# PROBLEM DESCRIPTION:
Give the number of lines holding the string "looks", and nothing else.
** start MATERIAL SHOWN **
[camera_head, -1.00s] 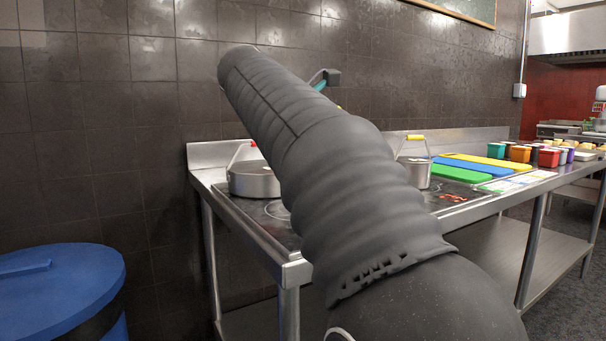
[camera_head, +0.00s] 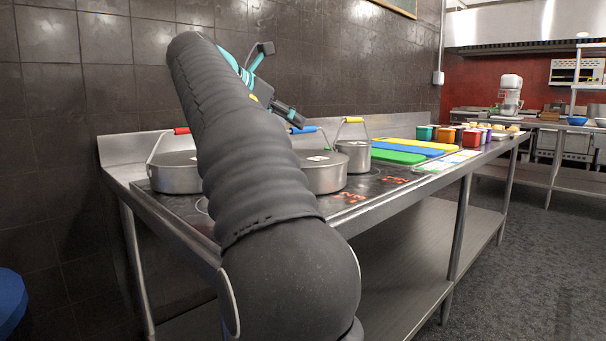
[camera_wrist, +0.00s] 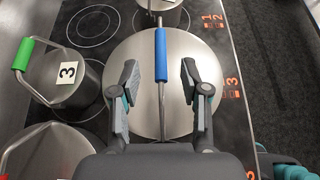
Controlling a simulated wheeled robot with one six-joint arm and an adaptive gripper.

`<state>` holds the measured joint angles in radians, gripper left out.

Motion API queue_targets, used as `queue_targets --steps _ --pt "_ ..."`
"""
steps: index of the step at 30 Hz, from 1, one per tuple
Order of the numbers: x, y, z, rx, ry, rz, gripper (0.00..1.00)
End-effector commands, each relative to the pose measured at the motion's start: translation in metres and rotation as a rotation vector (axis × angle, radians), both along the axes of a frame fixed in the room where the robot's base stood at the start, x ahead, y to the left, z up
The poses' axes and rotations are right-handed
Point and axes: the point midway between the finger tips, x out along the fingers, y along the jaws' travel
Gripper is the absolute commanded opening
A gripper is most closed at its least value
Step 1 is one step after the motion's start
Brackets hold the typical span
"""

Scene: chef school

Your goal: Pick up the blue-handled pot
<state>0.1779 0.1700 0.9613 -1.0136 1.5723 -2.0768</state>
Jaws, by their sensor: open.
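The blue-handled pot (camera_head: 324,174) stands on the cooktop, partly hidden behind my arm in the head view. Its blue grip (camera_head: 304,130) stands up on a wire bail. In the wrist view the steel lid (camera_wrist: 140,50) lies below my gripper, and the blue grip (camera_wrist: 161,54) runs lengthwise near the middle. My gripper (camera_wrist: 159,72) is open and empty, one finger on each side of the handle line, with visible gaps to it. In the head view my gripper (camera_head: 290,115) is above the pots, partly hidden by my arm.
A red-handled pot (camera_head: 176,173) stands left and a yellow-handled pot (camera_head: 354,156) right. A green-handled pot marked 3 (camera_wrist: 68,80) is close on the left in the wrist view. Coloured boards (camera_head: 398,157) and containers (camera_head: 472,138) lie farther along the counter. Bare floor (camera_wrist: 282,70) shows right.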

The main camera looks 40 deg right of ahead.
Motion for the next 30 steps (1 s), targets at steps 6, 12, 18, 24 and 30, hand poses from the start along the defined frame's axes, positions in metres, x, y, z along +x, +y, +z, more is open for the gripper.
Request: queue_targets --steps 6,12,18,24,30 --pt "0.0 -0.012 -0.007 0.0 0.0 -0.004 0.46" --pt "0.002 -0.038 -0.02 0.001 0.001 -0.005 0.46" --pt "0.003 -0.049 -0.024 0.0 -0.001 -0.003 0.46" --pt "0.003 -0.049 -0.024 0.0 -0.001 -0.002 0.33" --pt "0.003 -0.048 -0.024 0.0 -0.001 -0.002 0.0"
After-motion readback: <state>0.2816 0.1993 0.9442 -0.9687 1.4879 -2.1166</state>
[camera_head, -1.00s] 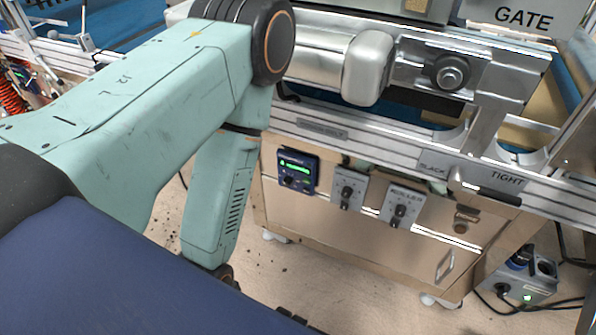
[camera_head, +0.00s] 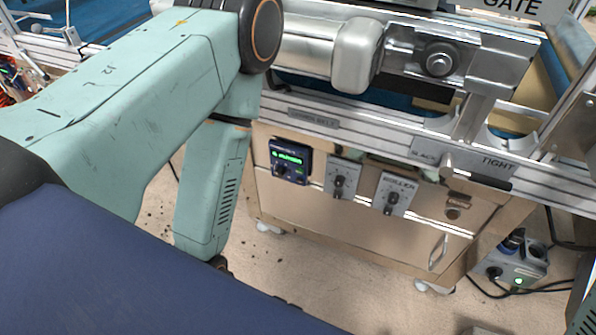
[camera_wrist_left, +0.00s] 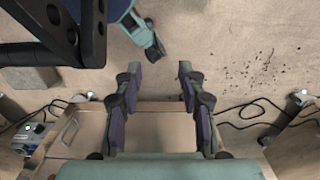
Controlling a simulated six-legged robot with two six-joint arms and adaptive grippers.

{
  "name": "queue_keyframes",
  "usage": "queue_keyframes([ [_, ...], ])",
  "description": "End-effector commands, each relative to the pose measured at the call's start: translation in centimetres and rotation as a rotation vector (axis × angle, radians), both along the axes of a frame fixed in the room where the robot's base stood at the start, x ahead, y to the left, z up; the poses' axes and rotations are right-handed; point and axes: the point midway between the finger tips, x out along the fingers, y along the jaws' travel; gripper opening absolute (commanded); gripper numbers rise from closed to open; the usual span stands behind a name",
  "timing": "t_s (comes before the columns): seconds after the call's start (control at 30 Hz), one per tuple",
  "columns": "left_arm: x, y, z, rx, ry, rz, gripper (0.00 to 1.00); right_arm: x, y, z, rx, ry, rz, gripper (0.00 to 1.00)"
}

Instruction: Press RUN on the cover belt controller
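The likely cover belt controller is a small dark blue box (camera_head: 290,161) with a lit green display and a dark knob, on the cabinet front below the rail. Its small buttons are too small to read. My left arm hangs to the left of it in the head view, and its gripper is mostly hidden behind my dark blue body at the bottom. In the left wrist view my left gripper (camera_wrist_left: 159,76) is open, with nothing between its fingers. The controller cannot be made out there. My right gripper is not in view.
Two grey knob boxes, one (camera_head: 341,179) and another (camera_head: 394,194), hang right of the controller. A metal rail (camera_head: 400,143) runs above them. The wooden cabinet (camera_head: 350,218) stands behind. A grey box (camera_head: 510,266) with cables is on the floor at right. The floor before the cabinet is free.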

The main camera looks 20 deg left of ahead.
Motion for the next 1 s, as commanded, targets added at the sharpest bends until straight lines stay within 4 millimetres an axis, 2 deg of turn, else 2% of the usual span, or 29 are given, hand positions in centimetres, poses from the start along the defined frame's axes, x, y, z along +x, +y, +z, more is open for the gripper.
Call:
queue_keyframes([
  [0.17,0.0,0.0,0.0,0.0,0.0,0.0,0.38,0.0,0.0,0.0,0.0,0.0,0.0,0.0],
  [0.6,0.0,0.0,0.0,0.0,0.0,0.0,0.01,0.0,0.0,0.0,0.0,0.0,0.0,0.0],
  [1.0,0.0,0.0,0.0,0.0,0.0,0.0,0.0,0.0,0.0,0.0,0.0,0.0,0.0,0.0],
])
** end MATERIAL SHOWN **
** start MATERIAL SHOWN **
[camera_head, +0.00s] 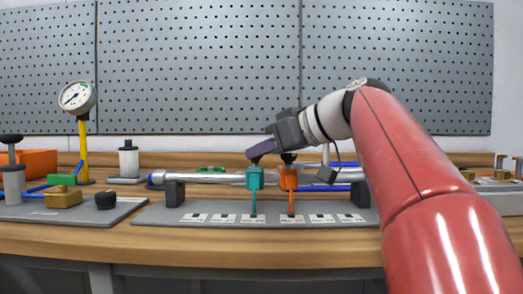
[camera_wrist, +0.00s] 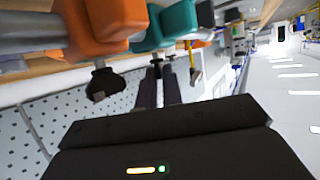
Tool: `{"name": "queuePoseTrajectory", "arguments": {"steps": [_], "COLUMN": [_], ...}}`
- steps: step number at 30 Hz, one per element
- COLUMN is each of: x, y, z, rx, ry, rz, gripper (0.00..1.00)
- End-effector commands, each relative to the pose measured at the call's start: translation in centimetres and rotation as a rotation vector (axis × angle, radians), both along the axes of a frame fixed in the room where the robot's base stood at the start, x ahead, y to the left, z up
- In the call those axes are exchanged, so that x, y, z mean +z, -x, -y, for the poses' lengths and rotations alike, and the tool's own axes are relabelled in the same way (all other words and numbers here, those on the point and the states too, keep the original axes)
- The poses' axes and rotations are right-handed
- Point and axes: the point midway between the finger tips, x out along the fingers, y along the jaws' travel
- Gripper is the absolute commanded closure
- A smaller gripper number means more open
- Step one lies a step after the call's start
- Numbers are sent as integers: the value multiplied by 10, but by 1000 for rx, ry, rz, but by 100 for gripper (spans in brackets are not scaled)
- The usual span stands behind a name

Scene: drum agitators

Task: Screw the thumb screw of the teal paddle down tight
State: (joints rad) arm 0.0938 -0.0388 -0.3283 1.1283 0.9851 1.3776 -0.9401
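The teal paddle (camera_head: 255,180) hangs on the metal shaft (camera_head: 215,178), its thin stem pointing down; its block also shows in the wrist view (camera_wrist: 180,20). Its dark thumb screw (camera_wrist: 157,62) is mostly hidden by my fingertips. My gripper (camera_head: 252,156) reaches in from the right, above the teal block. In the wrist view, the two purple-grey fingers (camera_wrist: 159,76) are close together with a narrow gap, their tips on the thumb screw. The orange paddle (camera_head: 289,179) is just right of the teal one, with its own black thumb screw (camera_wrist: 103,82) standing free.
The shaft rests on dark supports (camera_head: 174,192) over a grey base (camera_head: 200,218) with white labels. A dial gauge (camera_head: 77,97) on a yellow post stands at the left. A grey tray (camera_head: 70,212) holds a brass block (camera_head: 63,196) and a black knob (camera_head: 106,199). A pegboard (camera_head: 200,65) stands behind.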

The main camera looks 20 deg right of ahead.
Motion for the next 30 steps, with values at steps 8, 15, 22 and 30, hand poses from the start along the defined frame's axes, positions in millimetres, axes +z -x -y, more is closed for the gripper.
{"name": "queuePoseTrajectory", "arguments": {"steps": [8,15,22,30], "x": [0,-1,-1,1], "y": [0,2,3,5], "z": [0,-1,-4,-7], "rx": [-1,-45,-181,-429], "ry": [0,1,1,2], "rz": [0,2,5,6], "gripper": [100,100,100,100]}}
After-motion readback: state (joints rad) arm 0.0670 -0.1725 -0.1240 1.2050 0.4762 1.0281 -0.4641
** end MATERIAL SHOWN **
# FINAL RESULT:
3